Suited up and ready to go (we thought).

Adventure Park calls itself an "aerial forest park," which is actually a pretty apt description. The park has 20 different "trails" of platforms in the trees connected by various arrangements of ropes, cables, wood and ziplines that form bridges between platforms. It all looks like a fun easy romp through an obstacle course, but IT IS NOT.

Coworker bonding time!
Being the badasses we are, after getting
our harnesses and going through the safety briefing, we decided immediately to start with the mid-level course, which put us 10 feet up in the air to begin and lulled us into an incredibly false sense of security about degree of difficulty.
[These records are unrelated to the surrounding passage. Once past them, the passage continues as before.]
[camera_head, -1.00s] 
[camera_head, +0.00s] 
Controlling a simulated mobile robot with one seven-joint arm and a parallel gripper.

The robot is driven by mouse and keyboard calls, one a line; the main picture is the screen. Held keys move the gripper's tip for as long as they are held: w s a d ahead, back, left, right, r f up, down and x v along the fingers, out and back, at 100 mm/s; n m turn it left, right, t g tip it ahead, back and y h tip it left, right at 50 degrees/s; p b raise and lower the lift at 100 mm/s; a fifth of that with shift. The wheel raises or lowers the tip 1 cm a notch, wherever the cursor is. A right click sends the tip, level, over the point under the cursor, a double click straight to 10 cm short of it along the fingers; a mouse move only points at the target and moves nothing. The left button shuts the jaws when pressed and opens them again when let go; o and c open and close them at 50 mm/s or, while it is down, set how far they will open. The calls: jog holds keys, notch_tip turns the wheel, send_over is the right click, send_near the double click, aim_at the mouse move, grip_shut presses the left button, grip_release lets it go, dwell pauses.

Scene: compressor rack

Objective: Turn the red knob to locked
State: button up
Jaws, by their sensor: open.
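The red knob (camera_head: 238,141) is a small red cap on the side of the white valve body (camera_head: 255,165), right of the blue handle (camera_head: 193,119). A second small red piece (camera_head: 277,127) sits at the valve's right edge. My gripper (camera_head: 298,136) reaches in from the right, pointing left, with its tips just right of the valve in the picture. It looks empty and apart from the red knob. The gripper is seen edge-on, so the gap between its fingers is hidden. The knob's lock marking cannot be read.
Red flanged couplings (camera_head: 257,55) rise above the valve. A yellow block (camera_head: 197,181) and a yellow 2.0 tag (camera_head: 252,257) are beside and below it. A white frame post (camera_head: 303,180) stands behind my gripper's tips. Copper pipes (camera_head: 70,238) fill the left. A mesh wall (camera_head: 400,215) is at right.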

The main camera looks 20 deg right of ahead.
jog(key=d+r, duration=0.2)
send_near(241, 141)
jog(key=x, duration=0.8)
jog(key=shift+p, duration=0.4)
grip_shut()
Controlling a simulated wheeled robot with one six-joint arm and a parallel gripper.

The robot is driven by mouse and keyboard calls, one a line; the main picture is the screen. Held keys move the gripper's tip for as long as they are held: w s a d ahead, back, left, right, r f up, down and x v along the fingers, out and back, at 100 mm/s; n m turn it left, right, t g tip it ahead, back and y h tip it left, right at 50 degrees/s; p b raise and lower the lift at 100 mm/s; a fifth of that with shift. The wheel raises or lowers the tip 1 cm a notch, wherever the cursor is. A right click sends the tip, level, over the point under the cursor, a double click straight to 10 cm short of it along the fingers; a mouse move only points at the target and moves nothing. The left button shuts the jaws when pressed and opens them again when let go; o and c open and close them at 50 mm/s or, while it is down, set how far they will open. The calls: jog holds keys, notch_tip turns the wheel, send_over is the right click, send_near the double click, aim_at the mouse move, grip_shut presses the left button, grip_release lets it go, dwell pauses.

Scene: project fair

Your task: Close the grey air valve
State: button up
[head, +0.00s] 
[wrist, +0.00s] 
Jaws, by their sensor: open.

Fresh off of some pretty basic (though challenging) rope bridges & some awesome ziplines through the trees, we decided to conquer the next harder course (actually we tried to skip to an even harder one, but were chastised by some employees).

The second course took me and two of my brave friends 20 feet up in the air and began with a deceptively easy bridge, ladder, and zipline...and then immediately went crazy. Let me tell you, being short is NOT an advantage at a ropes course. At one point I got tangled up between my cable clips and the cables holding the platform up, swaying back and forth 20 feet above the ground and 10 feet away from a platform, had to back up to right the situation and finish crossing super awkwardly and oh yeah, the park lights died right in the middle of all this!! My lucky friends were safely back on the previous platform, as only one person is allowed on an obstacle at a time, while I clung for dear life to a tiny cable and inched my way forward until I finally made it to the next platform (but not before two more mini light failures!).

We did all (well, the six of us who opted to try it) make it through the blue course & were rewarded with a 20-foot free jump/repel at the end - once you convinced yourself it was okay to jump off of a platform that high off the ground into the pitch black, it was a grand old time.

I opted to leave my phone in my car (because I definitely saw myself dropping it from 20 feet up and being faced with hundreds of dollars in replacement fees), but we did grab a couple pictures as we were walking around before it got dark out.

We never made it to those impossible looking triangles, but we'll get you next time, double black!!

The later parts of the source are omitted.